フラメンコで根来伝説 和と洋融合の舞台

和歌山フラメンコ協会(森久美子会長)らによる公演「フラメンコでつづるねごろ伝説『住蛇(じゅうじゃ)が池』~琵琶の演奏とフラメンコを楽しむ~」が2日、和歌山県岩出市荊本の市民総合体育館小ホールで行われ、約450人が和楽器とフラメンコ、能面の舞いが織りなす幻想的な世界に浸った。

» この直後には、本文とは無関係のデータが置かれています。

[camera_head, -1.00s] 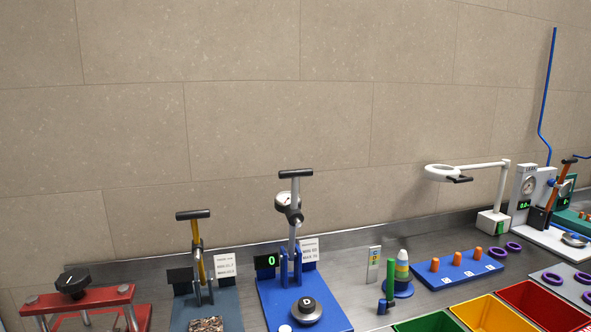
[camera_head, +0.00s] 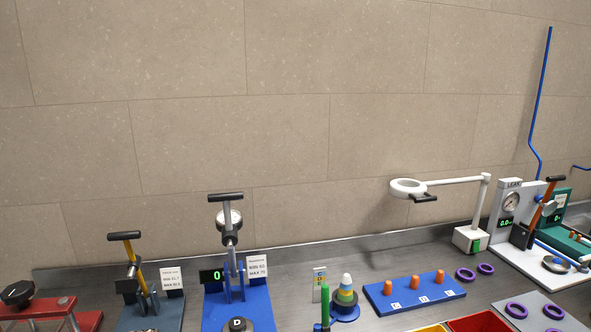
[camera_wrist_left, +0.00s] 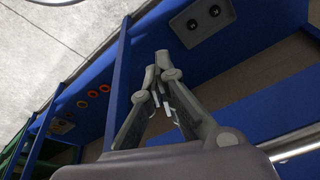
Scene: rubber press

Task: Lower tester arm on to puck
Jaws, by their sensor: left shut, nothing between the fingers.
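A tester with a blue base (camera_head: 213,309) stands at the lower middle of the head view. Its grey arm (camera_head: 229,236) with a black T-handle (camera_head: 226,197) and round gauge is raised nearly upright. A dark round puck (camera_head: 238,325) marked D sits at the front of that base, cut by the picture's lower edge and apart from the arm. The green display (camera_head: 212,276) reads 0. My left gripper (camera_wrist_left: 156,66) is shut and empty in the left wrist view, where neither tester nor puck shows. Neither gripper shows in the head view.
A yellow-armed tester (camera_head: 135,270) and a red press (camera_head: 52,308) stand to the left. To the right are a ring stacker (camera_head: 345,301), a blue peg board (camera_head: 415,292), a white magnifier lamp (camera_head: 409,187) and a gauge press (camera_head: 511,208). The wall is close behind.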

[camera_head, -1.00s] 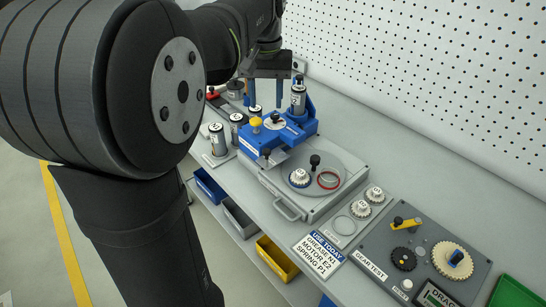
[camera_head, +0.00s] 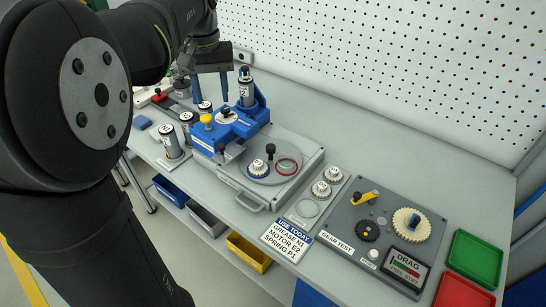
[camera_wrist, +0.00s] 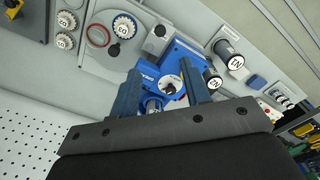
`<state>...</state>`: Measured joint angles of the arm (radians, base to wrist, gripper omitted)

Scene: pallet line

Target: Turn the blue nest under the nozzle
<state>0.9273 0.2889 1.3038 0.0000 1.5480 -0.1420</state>
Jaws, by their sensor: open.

市教育委員会主催。第13回市文化祭前夜祭(市生涯学習を考えるつどい)・芸術鑑賞会として行われた同公演。「ねごろ伝説」は同市根来の住持池(住蛇が池)を舞台に、小野小町に恋慕した深草少将の「百夜(ももよ)通い」を題材にした物語で、同協会が取り組む新しい芸術舞台「伝説ふらめんこ舞(まい)舞台」の第一弾として上演された。

舞台では、神戸市の筑前琵琶奏者、川村旭芳さんが物語の進行を務めながら、抑揚のある弾き語りで聴衆を幽玄の世界に導き、カンテ(歌)やギター、パーカッションのミュージシャンによる生演奏に合わせ舞踊が繰り広げられた。

小町役の森さんは、フラメンコ能面舞いで小町の心情を見事に表現し喝采を浴びた。深草少将役は日本では数少ない男性フラメンコ舞踊家の永田健さんが演じ、小町を恋い慕う少将の思いを情熱的に踊り切り、会場に盛大な拍手が鳴り響いた。この他、森久美子フラメンコ舞踊団、「根来の子守唄」を独唱した佐藤恭子さん、和太鼓演奏のHICARICHIさんらが出演した。

市内から公演を見に来ていた朝稲記美恵さんは「琵琶演奏とフラメンコの融合はとても迫力があった。スペインでもフラメンコを鑑賞したことがあるが、本場に引けをとらない素晴らしい公演だった。まさか岩出で見られるとは思わなかった」と感激した様子だった。